2. To be referred to the reporter or not? No
3. Whether the judgment should be reported in No
the Digest?
MOOL CHAND GARG, J.
*
CM No. 2853/2010
Delay is condoned.
The application is allowed and disposed of.
W.P. (C.) No.1374/2010
1. This is a writ petition filed by the petitioner, who is working as
Constable in Delhi Police against the order passed by the Principal
Bench, Central Administrative Tribunal, New Delhi (hereinafter referred
to as „the Tribunal‟) on 26.07.2007 whereby the Original Application
No.2287/2006 filed by the petitioner has been dismissed. Briefly
stating the facts of this case are:
i) The petitioner was proceeded departmentally and vide order dated
13.03.2001 an adverse order was passed against him by the
disciplinary authority whereby his increment for one year was withheld
and his period of suspension from 20.02.1999 to 08.04.1999 was
decided as period not spent on duty. The said order was challenged by
the petitioner before the Tribunal vide O.A. No.65/2003. One of the
pleas taken by the petitioner was that against the impugned order
passed by the disciplinary authority dated 13.03.2001, he had filed an
appeal before the appellate authority on 26.03.2001 and that the said
appeal had not been decided.
2. In view of the aforesaid, the matter came up before the Tribunal
on 09.01.2003 whereby the Tribunal directed the appellate authority to
decide his appeal and passed the following order:
"2. If the contention of the applicant is correct that the aforesaid appeal submitted by him against the disciplinary authority‟s order dated 13.3.2001 is still pending with the respondents, we consider it would be appropriate to dispose of this OA, at this state, even without issuing notice to the respondents, with a direction to the respondents to take a decision on the statutory appeal which has been availed of by the applicant, in accordance with law within a period of two months from the date of receipt of a copy of this order. In case the decision had already been taken in the matter, a copy of the decision of the appellate authority shall be conveyed to the applicant within the same time."

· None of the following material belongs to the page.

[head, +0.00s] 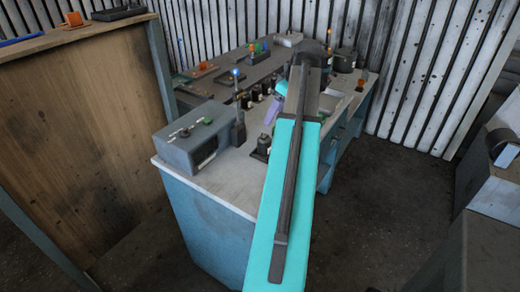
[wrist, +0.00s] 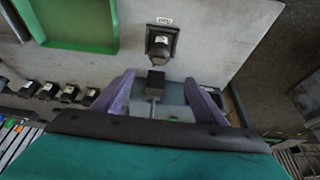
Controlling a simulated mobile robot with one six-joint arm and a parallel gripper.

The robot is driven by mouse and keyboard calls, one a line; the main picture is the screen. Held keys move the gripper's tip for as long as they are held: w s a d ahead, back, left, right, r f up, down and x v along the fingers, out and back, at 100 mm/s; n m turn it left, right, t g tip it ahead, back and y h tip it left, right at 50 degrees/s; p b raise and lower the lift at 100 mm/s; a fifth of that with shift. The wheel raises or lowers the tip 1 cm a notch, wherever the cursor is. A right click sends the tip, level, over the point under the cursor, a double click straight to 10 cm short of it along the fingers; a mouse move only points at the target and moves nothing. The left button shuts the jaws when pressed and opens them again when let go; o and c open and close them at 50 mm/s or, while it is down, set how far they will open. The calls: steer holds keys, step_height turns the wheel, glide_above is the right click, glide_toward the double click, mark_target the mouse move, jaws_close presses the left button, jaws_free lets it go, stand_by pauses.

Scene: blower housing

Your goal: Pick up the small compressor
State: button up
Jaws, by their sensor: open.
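My gripper (wrist: 160,77) is open in the wrist view, with its two purple fingers apart. In the head view a purple finger of my gripper (head: 272,111) shows over the worktop, partly hidden by my arm. A dark block (wrist: 155,82) with a thin grey rod shows between the fingers in the wrist view; I cannot tell whether it touches them. A small black device (wrist: 162,41) with a white label stands on the worktop beyond the fingertips. It seems to be the black device (head: 262,147) in the head view. I cannot tell which item is the small compressor.
A grey box with a green button (head: 190,138) and a dark post with a blue light (head: 238,128) stand at the worktop's left. Several black devices (wrist: 48,91) form a row beside a green tray (wrist: 75,43). Bare worktop (wrist: 225,40) lies at the wrist view's upper right.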

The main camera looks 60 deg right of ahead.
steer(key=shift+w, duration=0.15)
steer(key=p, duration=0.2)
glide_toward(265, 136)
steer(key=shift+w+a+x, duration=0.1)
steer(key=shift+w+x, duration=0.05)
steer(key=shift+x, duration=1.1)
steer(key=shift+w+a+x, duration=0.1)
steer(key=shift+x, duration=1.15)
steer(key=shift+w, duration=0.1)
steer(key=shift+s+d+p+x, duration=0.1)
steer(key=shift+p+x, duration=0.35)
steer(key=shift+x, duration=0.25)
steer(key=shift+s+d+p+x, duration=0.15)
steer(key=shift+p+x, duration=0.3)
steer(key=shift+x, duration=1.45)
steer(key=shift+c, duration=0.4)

3. On receipt of the aforesaid order, the respondents initiated a
second departmental inquiry against the petitioner on finding that the
allegation of the petitioner that he had filed an appeal before the
appellate authority was not correct. In fact, according to the
respondents, the scrutiny of records revealed that the petitioner had not
filed any appeal before the appellate authority and further that entry in
the diary register at Sl. No.1127 dated 26.3.2001 maintained in the
office of RI/RND/Traffic was manipulated which had been managed by
the applicant some time after September, 2002. During the enquiry,
the petitioner could not produce any evidence to suggest that he had
filed any appeal against the order of punishment, and this act on the
part of the petitioner amounted to gross misconduct, concealment of
facts and dereliction in discharge of his official duties, which would
render him liable to be dealt with departmentally under the provisions
of the Delhi Police (Punishment & Appeal) Rules, 1980.

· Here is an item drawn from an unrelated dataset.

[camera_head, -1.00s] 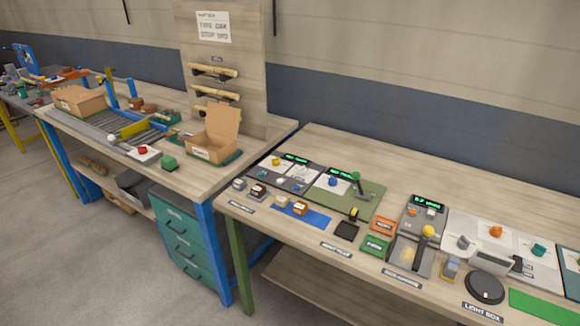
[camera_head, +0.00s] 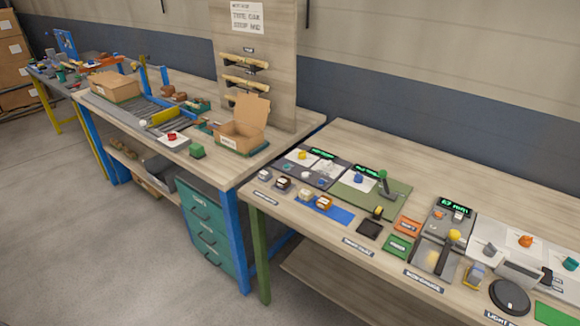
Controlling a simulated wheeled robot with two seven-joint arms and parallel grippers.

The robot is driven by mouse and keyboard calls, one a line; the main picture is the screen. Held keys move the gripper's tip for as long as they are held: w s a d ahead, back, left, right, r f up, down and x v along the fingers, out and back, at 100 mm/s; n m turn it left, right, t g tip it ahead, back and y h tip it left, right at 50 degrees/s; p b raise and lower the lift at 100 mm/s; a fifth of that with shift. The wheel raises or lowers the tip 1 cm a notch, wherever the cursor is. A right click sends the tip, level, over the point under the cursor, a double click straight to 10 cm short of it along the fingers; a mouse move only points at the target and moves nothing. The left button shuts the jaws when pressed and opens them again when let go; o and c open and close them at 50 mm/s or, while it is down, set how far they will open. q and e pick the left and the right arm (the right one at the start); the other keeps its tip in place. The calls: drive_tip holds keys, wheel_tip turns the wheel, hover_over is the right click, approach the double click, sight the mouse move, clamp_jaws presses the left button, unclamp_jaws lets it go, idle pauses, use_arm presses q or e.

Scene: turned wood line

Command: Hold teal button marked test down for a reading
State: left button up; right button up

4. Accordingly, a regular departmental inquiry was held and on the
basis of the evidence which came on record, the inquiry officer arrived
at the following conclusion:
"On the basis of statements recorded and documents produced, it is proved that there was no entry of appeal of Ct. Suresh Pal 3038/Traffic (now 10197/DAP) in the Dy. Register of RI/RND/T till the day of September, 2002 when Ct. Suresh Pal 3038/T visited the office of RI/RND/T and enquired from Ct. Sunil Kumar 1580/T about his appeal and requested him to make entry of his appeal in the space (vacant line) below Dy. No.1126 dt.26/03/2001. On next day there was also no entry of his appeal at the space „vacant line‟ below Dy. No.1126. Ct. Sunil Kumar refused to make the entry and Ct. Suresh Pal 3038/T went away on that day. During the month of January, 2003 when HAP/Traffic enquired from Ct.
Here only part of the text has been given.